Prime Minister Justin Trudeau’s climate change plan just keeps getting worse for Canadians.

It’s bad enough that he is forcing British Columbia to hike its carbon tax by 60 per cent, while the rest of the world rejects the idea.

Reliably Democrat-loving Washington State voted down a carbon tax last month and United States President-Elect Donald Trump has already ruled out a national tax. Australia and France have scrapped their carbon taxes.

We’re boldly going where no one else is bothering – all to address our minuscule, 1.65 per cent share of global carbon emissions.

Now, Trudeau is bragging about the bureaucracy his plan will beget. The government plans to unleash thousands of carbon cops across Canada.

Buried in a 209-page document of environmental red tape that was discussed by Trudeau and the provincial premiers this weekend are a dozen words that will cost taxpayers millions: “Compliance and enforcement will create thousands of new jobs across the country.”

Thousands of new government employees, paid by your tax dollars, policing carbon emissions and making sure people are installing double-glazed windows, driving less, and following the hundreds of other policies in the report. Or, if these new compliance jobs are forced on the private sector, it will mean higher consumer prices and housing costs.

This 209-page report is staggering in its impacts, costs, red tape and pure ludicrousness. Taxes, fees, levies, government intervention in agriculture, transportation, construction, reducing forestry: it’s all there, right down to red tape restricting the diets of methane-spewing cattle and new government rules on how to manage farm manure.

You can see why Trudeau will need a climate police bureaucracy to enforce all of this. There won’t be a single part of life that won’t be more expensive and more difficult.

Contrast that with Australia – they brought in a carbon tax in 2012 and repealed it two years later.
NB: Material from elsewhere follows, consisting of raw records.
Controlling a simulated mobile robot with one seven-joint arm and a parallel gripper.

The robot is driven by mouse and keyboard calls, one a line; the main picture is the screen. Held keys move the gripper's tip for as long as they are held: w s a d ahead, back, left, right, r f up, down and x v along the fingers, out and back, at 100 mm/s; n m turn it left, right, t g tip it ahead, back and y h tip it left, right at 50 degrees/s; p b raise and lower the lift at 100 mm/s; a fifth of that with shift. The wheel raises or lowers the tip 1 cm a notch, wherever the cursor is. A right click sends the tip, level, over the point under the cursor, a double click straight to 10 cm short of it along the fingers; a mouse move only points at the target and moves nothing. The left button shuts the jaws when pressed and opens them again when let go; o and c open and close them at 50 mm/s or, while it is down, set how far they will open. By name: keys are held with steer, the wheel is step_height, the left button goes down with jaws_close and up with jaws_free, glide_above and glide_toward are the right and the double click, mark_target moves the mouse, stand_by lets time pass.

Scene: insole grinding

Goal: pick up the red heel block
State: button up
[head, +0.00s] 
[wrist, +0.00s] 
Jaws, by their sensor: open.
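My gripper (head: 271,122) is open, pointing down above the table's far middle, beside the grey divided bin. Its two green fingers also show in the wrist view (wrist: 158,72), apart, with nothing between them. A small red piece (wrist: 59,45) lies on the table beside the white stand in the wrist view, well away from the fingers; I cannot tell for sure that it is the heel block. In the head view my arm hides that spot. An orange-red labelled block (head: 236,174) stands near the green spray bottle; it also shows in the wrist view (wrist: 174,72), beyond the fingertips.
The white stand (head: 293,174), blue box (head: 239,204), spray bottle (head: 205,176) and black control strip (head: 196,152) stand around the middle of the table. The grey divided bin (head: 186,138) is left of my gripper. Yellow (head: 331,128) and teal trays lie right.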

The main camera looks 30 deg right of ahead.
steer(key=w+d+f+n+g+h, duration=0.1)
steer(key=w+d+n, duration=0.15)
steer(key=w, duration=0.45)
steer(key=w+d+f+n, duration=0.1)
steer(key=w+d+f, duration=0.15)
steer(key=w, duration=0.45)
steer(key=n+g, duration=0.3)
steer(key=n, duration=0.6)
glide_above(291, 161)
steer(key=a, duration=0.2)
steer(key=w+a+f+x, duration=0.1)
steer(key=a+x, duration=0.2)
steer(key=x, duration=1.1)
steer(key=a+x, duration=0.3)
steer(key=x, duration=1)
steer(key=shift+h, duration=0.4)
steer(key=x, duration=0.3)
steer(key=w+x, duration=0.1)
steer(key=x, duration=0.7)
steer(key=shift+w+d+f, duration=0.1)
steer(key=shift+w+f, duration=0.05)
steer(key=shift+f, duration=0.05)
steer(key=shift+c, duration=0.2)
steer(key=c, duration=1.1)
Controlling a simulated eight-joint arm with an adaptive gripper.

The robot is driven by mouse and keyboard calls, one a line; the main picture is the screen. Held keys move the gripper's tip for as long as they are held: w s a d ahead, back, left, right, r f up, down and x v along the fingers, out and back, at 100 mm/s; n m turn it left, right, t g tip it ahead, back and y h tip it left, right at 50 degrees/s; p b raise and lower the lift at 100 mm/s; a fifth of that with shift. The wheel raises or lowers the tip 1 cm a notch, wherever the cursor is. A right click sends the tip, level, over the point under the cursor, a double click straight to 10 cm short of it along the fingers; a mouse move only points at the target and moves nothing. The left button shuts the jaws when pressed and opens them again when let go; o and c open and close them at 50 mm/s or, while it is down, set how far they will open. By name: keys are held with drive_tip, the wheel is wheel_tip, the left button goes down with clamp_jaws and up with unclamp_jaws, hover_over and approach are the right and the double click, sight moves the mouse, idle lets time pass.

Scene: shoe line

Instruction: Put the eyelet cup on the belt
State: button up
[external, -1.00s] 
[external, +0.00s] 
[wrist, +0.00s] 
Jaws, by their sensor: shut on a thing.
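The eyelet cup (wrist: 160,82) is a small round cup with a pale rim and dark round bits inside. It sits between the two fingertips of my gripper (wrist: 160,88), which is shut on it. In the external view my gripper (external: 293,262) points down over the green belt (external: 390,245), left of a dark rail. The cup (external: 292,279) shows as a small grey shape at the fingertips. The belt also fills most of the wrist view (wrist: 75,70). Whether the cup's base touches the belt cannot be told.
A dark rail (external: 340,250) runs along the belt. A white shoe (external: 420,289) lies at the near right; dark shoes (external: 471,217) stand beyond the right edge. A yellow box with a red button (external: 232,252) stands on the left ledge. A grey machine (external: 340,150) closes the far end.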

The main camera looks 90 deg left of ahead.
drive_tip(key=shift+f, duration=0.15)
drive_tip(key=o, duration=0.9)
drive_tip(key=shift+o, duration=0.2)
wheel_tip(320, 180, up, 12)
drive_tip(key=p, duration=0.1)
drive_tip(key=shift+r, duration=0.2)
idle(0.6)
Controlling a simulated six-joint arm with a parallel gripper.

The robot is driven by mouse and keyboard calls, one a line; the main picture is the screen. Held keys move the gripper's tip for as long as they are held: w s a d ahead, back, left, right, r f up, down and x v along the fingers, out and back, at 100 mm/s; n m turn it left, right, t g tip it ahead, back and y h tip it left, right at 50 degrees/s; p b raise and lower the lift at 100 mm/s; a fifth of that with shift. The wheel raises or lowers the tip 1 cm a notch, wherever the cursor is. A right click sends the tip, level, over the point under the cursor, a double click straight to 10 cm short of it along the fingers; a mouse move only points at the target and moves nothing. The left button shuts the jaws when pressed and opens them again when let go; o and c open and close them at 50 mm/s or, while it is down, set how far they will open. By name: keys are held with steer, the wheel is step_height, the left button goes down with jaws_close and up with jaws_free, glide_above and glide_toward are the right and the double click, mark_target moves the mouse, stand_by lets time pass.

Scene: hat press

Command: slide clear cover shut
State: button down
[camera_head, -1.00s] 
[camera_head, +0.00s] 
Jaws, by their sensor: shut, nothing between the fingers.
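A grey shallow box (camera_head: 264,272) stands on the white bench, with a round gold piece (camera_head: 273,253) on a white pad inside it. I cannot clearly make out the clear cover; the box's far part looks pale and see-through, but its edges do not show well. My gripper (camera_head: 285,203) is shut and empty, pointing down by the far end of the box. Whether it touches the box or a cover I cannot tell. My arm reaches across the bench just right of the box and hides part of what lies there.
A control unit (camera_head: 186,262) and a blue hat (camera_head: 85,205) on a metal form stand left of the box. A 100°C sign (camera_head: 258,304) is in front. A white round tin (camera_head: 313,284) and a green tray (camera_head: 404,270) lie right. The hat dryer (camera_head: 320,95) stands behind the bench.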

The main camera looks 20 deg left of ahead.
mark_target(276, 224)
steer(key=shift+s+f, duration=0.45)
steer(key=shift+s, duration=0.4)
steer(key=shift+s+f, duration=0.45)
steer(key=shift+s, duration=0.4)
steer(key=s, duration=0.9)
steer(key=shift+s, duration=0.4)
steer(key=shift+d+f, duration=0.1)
During that time, it cost the Australian economy $16 billion and four political party leaders lost their jobs over it – this according to Chris Berg, a senior fellow with Australia’s Institute of Public Affairs, who spoke in four Canadian cities last week as part of a Canadian Taxpayers Federation tour.

We were told we would lead the world, but it didn’t look like the world was interested in carbon taxes. The idea that anything we in Australia could do to make a legitimate impact on climate change was fairly ludicrous.… Climate change is a global problem, not a regional problem.”

Berg is right. The rest of the world aren’t interested. And neither Australia, with 1.5 per cent of the world’s emissions, or Canada, with 1.65 per cent, is going to make any difference.

It’s time for Trudeau and the premiers to scrap this plan for higher taxes and more red tape before they do irrevocable economic damage.

Jordan Bateman is the Canadian Taxpayers Federation's B.C. Director.